Techmanski told The Post during an interview that his company emerged as the lead candidate to land the Puerto Rico contract from internal discussions with PREPA before and after the storm hit. There was no formal bidding process. Instead, he said that he’d been in talks with the utility prior to Maria and discussed possible scenarios in the recovery effort if the damage was bad.
According to The Economist, the typical process in emergency situations like these involve states and municipalities contacting a “mutual aid network” which then mobilizes as many repairmen as needed. However, as Mike Hyland of the American Public Power Association told The Economist, that never happened.
“Puerto Rico never said ‘Hey, we need crews,” Hyland told the publication.
In addition, Whitefish’s primary investor has contributed significant amounts of money to President Donald Trump‘s 2016 presidential campaign.
Whitefish is a division of Comtrafo S.A., an energy equipment distribution company based in Brazil. Its primary investor, HBC Investments, was founded by Joe Colonnetta, who was a “major” donor to Trump’s campaign.
Contribution records obtained by The Daily Beast indicated that Colonnetta gave $27,000 to Trump’s primary election bid and another $20,000 to the Trump Victory Super PAC during the general election.
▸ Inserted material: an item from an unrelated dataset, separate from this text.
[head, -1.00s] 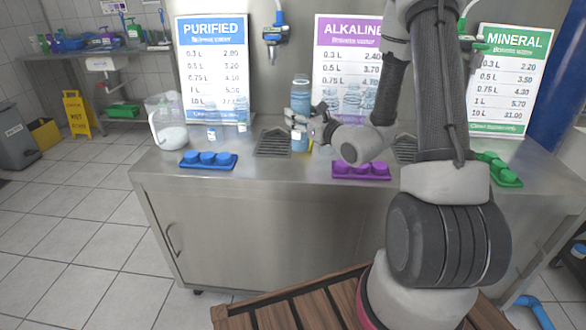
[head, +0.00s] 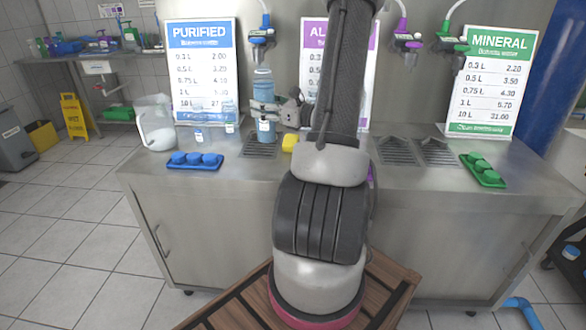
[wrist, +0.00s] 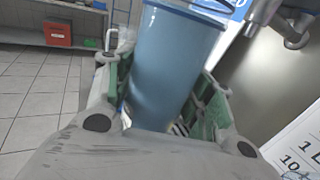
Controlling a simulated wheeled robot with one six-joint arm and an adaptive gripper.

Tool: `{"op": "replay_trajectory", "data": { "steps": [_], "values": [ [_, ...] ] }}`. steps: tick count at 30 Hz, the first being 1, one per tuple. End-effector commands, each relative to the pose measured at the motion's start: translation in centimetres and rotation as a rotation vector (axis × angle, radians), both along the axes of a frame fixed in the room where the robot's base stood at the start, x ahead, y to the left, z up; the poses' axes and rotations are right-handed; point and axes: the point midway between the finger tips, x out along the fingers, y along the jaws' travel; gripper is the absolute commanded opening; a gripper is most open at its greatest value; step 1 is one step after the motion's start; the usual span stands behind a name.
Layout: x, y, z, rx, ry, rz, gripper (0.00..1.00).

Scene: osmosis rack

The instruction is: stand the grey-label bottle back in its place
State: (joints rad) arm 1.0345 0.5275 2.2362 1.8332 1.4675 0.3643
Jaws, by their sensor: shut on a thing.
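A tall translucent blue bottle (head: 263,92) with a pale label near its base is upright in my gripper (head: 265,107), in front of the blue-headed dispenser (head: 262,38). It appears over or on the left drain grate (head: 258,152); I cannot tell whether its base touches. The label's colour is too small to confirm as grey. In the wrist view the bottle (wrist: 170,65) fills the space between the two green-padded fingers, which are shut on it. Its lower part is hidden there.
A blue cap tray (head: 195,162) is at the counter's front. A yellow block (head: 290,143) is close on the right. Price signs (head: 203,70) stand behind.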

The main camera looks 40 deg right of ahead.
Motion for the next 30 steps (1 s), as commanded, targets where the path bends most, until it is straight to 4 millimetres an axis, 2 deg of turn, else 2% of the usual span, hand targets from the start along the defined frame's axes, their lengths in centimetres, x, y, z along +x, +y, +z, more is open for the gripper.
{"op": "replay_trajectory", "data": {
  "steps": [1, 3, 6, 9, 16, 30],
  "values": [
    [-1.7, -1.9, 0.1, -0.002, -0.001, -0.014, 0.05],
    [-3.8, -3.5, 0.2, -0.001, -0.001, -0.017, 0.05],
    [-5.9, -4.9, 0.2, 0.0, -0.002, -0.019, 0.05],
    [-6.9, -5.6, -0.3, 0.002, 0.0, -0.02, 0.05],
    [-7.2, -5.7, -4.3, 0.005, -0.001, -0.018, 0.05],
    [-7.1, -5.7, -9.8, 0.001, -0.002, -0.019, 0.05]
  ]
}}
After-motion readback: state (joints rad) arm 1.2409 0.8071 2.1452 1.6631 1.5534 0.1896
After Trump’s victory over Hillary Clinton in November 2016, Colonnetta’s wife, Kimberly, gave another $33,400 to the Republican National Committee.
Since Puerto Rico was hit by Maria, Cruz has spoken out against Trump and his handling of the storm damage.
“Most of the people in Puerto Rico still don’t have any electricity or any energy,” she told Yahoo! during an interview. “And we’re not talking about wanting energy to have air conditioners. We’re talking about having energy to use it as a motor for our economic development, to have appropriate surgical facilities, to be able to have our children go back to school.”
As of October 25, about 75 percent of Puerto Ricans are without power and 25 percent don’t have access to drinking water.